**Items**
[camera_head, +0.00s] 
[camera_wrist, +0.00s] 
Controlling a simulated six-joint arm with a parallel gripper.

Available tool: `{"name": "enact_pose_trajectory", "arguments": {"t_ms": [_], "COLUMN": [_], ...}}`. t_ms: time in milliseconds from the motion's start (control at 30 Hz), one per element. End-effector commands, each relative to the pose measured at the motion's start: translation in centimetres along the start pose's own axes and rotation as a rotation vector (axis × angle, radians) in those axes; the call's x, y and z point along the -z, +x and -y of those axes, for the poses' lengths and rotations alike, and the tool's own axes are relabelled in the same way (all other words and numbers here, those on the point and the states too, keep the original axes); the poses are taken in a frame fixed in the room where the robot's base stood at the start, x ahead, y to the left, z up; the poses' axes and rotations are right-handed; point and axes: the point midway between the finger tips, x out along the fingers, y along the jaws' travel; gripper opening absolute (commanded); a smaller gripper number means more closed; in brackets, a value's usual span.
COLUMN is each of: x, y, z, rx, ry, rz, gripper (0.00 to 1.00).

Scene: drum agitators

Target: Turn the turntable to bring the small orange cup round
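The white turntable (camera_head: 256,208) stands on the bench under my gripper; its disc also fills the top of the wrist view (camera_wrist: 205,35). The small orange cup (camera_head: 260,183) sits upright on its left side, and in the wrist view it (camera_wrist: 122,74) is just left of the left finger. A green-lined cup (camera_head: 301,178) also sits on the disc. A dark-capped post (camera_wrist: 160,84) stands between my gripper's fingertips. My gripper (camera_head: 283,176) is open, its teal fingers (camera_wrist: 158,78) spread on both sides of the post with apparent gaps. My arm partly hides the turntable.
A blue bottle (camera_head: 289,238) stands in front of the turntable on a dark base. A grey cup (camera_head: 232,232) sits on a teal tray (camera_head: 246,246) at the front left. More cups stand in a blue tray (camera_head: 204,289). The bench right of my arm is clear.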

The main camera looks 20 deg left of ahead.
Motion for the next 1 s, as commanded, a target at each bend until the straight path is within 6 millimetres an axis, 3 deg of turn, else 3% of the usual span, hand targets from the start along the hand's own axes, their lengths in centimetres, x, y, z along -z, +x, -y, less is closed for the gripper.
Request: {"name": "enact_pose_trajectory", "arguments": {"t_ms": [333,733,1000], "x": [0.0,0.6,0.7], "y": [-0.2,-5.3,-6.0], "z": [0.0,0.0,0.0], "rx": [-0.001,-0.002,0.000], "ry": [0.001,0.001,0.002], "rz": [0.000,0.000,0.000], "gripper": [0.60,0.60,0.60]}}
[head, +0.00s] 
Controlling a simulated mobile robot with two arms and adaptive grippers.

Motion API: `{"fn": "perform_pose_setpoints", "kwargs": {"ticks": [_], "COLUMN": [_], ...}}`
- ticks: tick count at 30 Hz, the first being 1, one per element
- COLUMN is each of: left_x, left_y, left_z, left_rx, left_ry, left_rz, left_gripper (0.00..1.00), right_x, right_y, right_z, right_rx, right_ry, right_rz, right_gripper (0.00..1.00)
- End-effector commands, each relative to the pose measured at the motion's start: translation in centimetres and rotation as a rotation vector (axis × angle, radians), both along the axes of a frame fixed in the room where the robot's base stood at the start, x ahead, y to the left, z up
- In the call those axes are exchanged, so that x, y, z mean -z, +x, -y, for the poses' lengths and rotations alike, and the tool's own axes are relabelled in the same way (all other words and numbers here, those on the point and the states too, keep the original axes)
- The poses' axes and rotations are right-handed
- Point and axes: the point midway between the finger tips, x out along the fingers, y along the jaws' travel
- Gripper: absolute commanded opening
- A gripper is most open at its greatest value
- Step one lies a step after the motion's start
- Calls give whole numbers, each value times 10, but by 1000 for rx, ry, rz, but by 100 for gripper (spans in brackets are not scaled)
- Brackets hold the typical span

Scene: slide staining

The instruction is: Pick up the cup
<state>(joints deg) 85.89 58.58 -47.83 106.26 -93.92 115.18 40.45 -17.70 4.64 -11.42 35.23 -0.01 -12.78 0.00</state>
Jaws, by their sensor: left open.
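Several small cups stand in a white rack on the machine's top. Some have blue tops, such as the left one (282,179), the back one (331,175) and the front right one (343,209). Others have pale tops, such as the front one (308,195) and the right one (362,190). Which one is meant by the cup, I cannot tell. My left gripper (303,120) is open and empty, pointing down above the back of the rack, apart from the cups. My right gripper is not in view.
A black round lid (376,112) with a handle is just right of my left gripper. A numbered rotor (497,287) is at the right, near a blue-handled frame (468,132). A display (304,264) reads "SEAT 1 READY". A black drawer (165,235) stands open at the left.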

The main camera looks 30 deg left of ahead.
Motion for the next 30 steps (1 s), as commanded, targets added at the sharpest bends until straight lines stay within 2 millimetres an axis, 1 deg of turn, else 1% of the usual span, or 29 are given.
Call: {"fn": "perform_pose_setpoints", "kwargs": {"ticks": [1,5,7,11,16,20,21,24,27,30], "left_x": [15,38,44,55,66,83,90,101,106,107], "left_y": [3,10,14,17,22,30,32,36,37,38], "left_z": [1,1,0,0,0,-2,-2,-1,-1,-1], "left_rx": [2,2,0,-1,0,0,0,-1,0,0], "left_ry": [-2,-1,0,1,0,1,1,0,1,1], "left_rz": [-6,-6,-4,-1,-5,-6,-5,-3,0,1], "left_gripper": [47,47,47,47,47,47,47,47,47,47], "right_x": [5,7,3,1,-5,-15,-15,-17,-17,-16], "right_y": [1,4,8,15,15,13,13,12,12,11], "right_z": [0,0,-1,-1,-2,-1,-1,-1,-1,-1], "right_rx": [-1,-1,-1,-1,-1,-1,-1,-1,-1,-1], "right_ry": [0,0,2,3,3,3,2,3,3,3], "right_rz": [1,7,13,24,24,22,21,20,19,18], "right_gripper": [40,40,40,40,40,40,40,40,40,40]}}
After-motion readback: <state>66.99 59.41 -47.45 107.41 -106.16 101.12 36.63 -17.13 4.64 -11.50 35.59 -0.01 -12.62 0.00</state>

**Directive**
Extract the complete listing above, reproducing each line exactly.

**Task response**
[camera_head, +0.00s] 
[camera_wrist, +0.00s] 
Controlling a simulated six-joint arm with a parallel gripper.

Available tool: `{"name": "enact_pose_trajectory", "arguments": {"t_ms": [_], "COLUMN": [_], ...}}`. t_ms: time in milliseconds from the motion's start (control at 30 Hz), one per element. End-effector commands, each relative to the pose measured at the motion's start: translation in centimetres along the start pose's own axes and rotation as a rotation vector (axis × angle, radians) in those axes; the call's x, y and z point along the -z, +x and -y of those axes, for the poses' lengths and rotations alike, and the tool's own axes are relabelled in the same way (all other words and numbers here, those on the point and the states too, keep the original axes); the poses are taken in a frame fixed in the room where the robot's base stood at the start, x ahead, y to the left, z up; the poses' axes and rotations are right-handed; point and axes: the point midway between the finger tips, x out along the fingers, y along the jaws' travel; gripper opening absolute (commanded); a smaller gripper number means more closed; in brackets, a value's usual span.
COLUMN is each of: x, y, z, rx, ry, rz, gripper (0.00 to 1.00).

Scene: drum agitators

Target: Turn the turntable to bring the small orange cup round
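The white turntable (camera_head: 256,208) stands on the bench under my gripper; its disc also fills the top of the wrist view (camera_wrist: 205,35). The small orange cup (camera_head: 260,183) sits upright on its left side, and in the wrist view it (camera_wrist: 122,74) is just left of the left finger. A green-lined cup (camera_head: 301,178) also sits on the disc. A dark-capped post (camera_wrist: 160,84) stands between my gripper's fingertips. My gripper (camera_head: 283,176) is open, its teal fingers (camera_wrist: 158,78) spread on both sides of the post with apparent gaps. My arm partly hides the turntable.
A blue bottle (camera_head: 289,238) stands in front of the turntable on a dark base. A grey cup (camera_head: 232,232) sits on a teal tray (camera_head: 246,246) at the front left. More cups stand in a blue tray (camera_head: 204,289). The bench right of my arm is clear.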

The main camera looks 20 deg left of ahead.
Motion for the next 1 s, as commanded, a target at each bend until the straight path is within 6 millimetres an axis, 3 deg of turn, else 3% of the usual span, hand targets from the start along the hand's own axes, their lengths in centimetres, x, y, z along -z, +x, -y, less is closed for the gripper.
Request: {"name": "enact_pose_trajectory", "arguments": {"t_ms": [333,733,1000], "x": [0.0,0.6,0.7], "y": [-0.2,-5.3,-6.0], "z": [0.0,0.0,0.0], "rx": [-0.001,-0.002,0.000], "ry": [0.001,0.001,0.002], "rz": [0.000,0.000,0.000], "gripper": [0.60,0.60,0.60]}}
[head, +0.00s] 
Controlling a simulated mobile robot with two arms and adaptive grippers.

Motion API: `{"fn": "perform_pose_setpoints", "kwargs": {"ticks": [_], "COLUMN": [_], ...}}`
- ticks: tick count at 30 Hz, the first being 1, one per element
- COLUMN is each of: left_x, left_y, left_z, left_rx, left_ry, left_rz, left_gripper (0.00..1.00), right_x, right_y, right_z, right_rx, right_ry, right_rz, right_gripper (0.00..1.00)
- End-effector commands, each relative to the pose measured at the motion's start: translation in centimetres and rotation as a rotation vector (axis × angle, radians), both along the axes of a frame fixed in the room where the robot's base stood at the start, x ahead, y to the left, z up
- In the call those axes are exchanged, so that x, y, z mean -z, +x, -y, for the poses' lengths and rotations alike, and the tool's own axes are relabelled in the same way (all other words and numbers here, those on the point and the states too, keep the original axes)
- The poses' axes and rotations are right-handed
- Point and axes: the point midway between the finger tips, x out along the fingers, y along the jaws' travel
- Gripper: absolute commanded opening
- A gripper is most open at its greatest value
- Step one lies a step after the motion's start
- Calls give whole numbers, each value times 10, but by 1000 for rx, ry, rz, but by 100 for gripper (spans in brackets are not scaled)
- Brackets hold the typical span

Scene: slide staining

The instruction is: Pick up the cup
<state>(joints deg) 85.89 58.58 -47.83 106.26 -93.92 115.18 40.45 -17.70 4.64 -11.42 35.23 -0.01 -12.78 0.00</state>
Jaws, by their sensor: left open.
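Several small cups stand in a white rack on the machine's top. Some have blue tops, such as the left one (282,179), the back one (331,175) and the front right one (343,209). Others have pale tops, such as the front one (308,195) and the right one (362,190). Which one is meant by the cup, I cannot tell. My left gripper (303,120) is open and empty, pointing down above the back of the rack, apart from the cups. My right gripper is not in view.
A black round lid (376,112) with a handle is just right of my left gripper. A numbered rotor (497,287) is at the right, near a blue-handled frame (468,132). A display (304,264) reads "SEAT 1 READY". A black drawer (165,235) stands open at the left.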

The main camera looks 30 deg left of ahead.
Motion for the next 30 steps (1 s), as commanded, targets added at the sharpest bends until straight lines stay within 2 millimetres an axis, 1 deg of turn, else 1% of the usual span, or 29 are given.
Call: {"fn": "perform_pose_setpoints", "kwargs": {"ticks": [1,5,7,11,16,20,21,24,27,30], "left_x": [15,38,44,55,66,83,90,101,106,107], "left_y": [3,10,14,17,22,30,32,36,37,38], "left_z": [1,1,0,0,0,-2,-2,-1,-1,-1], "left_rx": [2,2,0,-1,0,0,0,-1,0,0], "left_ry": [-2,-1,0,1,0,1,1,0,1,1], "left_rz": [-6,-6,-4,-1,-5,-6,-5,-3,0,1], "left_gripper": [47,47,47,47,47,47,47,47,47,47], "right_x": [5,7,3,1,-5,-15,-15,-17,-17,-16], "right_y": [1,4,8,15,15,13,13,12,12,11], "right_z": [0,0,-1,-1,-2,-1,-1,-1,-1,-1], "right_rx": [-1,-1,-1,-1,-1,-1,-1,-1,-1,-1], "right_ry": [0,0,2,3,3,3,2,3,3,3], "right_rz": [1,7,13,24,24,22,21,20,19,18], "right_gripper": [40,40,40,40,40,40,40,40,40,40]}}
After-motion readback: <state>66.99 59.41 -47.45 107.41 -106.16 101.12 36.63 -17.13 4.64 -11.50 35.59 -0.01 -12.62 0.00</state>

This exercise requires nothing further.